Dulu
sebelum negriku belum dijamah pemerintah maupun agama, negri ini masih misteri.
Alamnya indah dan menyembunyikan segala kekayaan alam yang tak terhitung
jumlahnya.
Terdapat
daerah perburuan suku-suku Papua. Mereka bangga akan kesejukan dan hutan tempat
mereka berburu. Mengapa? karena hutan itu dihuni aneka jenis marga satwa,
seperti; Babi, Kuskus, Kasuari, Cendrawasih dan hampir semua jenis burung.
Anggrek dan bungga liar pun mekar sepanjang tahun.
Bila
pergi berburu, pasti tak pernah kembali dengan tangan hampa.
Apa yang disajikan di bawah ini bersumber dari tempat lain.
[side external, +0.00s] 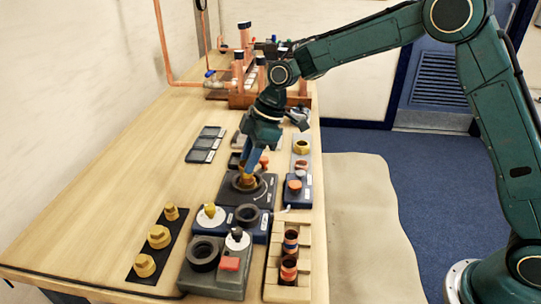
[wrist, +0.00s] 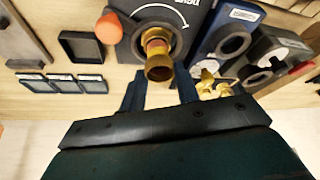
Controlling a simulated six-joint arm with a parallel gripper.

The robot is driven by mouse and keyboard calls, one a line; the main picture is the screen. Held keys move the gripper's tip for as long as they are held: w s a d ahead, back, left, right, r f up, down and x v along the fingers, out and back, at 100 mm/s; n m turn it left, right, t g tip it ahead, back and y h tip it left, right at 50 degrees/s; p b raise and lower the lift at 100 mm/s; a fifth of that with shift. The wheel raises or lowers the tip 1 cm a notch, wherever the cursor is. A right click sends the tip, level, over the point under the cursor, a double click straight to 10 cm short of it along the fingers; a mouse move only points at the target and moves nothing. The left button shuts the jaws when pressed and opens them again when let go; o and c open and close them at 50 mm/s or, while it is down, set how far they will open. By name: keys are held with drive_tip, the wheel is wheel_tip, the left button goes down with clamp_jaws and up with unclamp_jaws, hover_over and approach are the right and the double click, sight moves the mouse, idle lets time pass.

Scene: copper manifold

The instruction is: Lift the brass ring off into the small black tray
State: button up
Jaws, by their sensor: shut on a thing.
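The brass ring (wrist: 159,69) sits between my fingertips, its open end facing the wrist camera. Behind it are a copper-coloured band and the round dark socket of a black fixture (wrist: 190,14). My gripper (wrist: 159,76) is shut on the ring. In the side view my gripper (side external: 250,172) points down over the fixture (side external: 232,199), with a bit of brass (side external: 245,182) at its tips. I cannot tell whether the ring is clear of the socket. The small black tray (wrist: 64,36) is empty in the wrist view, beside the fixture.
An orange-red knob (wrist: 109,28) stands between tray and fixture. Blue and grey fixtures (side external: 217,265) crowd the near side. A black strip with brass fittings (side external: 157,241) lies at the left, and a wooden rack (side external: 274,262) at the near right. Flat dark cases (side external: 205,145) lie farther back.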

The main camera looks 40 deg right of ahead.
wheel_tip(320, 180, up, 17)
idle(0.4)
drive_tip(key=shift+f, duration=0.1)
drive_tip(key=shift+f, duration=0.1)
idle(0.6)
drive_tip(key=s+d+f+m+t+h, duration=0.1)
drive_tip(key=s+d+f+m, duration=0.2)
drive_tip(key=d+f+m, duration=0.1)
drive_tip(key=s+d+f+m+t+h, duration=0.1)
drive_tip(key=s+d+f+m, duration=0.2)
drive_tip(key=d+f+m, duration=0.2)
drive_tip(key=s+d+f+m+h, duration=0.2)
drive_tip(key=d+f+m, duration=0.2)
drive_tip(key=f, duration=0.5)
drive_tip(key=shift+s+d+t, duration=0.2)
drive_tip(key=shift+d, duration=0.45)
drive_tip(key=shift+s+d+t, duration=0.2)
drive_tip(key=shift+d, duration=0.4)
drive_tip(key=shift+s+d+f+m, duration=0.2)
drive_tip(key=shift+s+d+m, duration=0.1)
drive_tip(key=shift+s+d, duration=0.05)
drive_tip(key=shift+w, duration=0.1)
Mereka juga
mengumpulkan aneka tumbuhan untuk bahan makanan dan obat-obatan. Hutan itu kaya
dan penuh keceriaan sehingga sering mereka membanggakannya.
Ada
pun emas, perak, tembaga dan nikel yang masih perawan.
Kehadiran
Gereja di negeri Papua, mulai membuka kemisteriusan itu. Gereja mulai mendidik
dan mengajarkan masyarakat lokal untuk mampu mengolah kekayaan itu sendiri,
agar mampu mandiri dan menyejahterahkan dirinya dan keluarganya. Gereja memulai
dengan membangun kemanusiaan secara rohani, nilai-nilai positif yang mesti
dipegang dan menjadi pedoman, diajarkan untuk bisa bersaing dengan perubahaan
zaman yang akan datang.
Rupanya
Gereja mengerti bahwa negri Papua, akan terbuka dan akan hadir orang-orang
asing untuk hidup di daerah ini. Memang terjadilah seperti yang dipikirkan
bahwa mulai terjadi dan sudah terjadi, bahwa orang-orang lain berdatangan ke
Papua, apalagi dengan dengan hadirnya pemerintah. Lebih Jahatnya lagi, sekarang
setelah Otsus yang dibarengi dengan berbagai macam pemekaran daerah, kabupaten,
provinsi dan juga perusahaan-perusahaan yang tidak bersahabat dengan
hutan.
Kehadiran
Pemerintahan dan Perusahan-perusahaan raksasa di Papua, mengubah wajah daerah
Papua menjadi babak-belur. Keperawanan alam Misteri terbongkar akibat ulah
manusia demi kepentingan. Pokoknya, alam Papua mulai berubah dalam waktu yang
singkat. Kekayaan alam yang misteri tebongkar habis dikuras. Sedangkan rakyat
pribumi, menjerit dan menonton miliknya diambil dan dibawa para kapitalis yang
rakus.
Hutan
yang dahulu tempat berburu, berubah total. Hutan dipenuhi suara aneh (sengsor
kayu) yang mengganggu. Aneka makhluk liar yang sebelumnya tidak pernah
mendengar suara ribur itu, berlarian ketakutan. Menjelang malam, keributan itu
pun sirna. Tetapi saat mereka kembali ke hutan, tempat tinggal binatang hancur
berantakan. Sebelum malam semakin larut, makhluk hutan harus mencari tempat
tinggal baru. Mereka berpindah ke tempat yang asing bagi mereka, tapi juga ada
yang dimusnahkan manusia pemangsa daging hewan.
Hari
berikutnya suara aneh itu muncul lagi. Suara itu gemerincing, menciut-ciut,
lalu pohon rubuh ke tanah. Perusahaan/pengusaha perkayuan menyerbu hutan dan menebang
semua pohon tempat berlindungnya. Setiap hari, makhluk liar berlarian, mencari
persembunyian yang aman. Dalam waktu setahun pepohonan pun musnah, demi
pembangunan. Tetapi akibatnya hancur hutan Papua, tapi juga terjadi yang
namanya ilegaloging. Hujan turun menghanyutkan rumput dan humus. Sungai-sungai
Papua tercemar tailing. Hutan yang indah pun berubah jadi tandus.
Rakyat
Papua kini, berjalan di atas tanah bekas daerah perburuan pendahulunya.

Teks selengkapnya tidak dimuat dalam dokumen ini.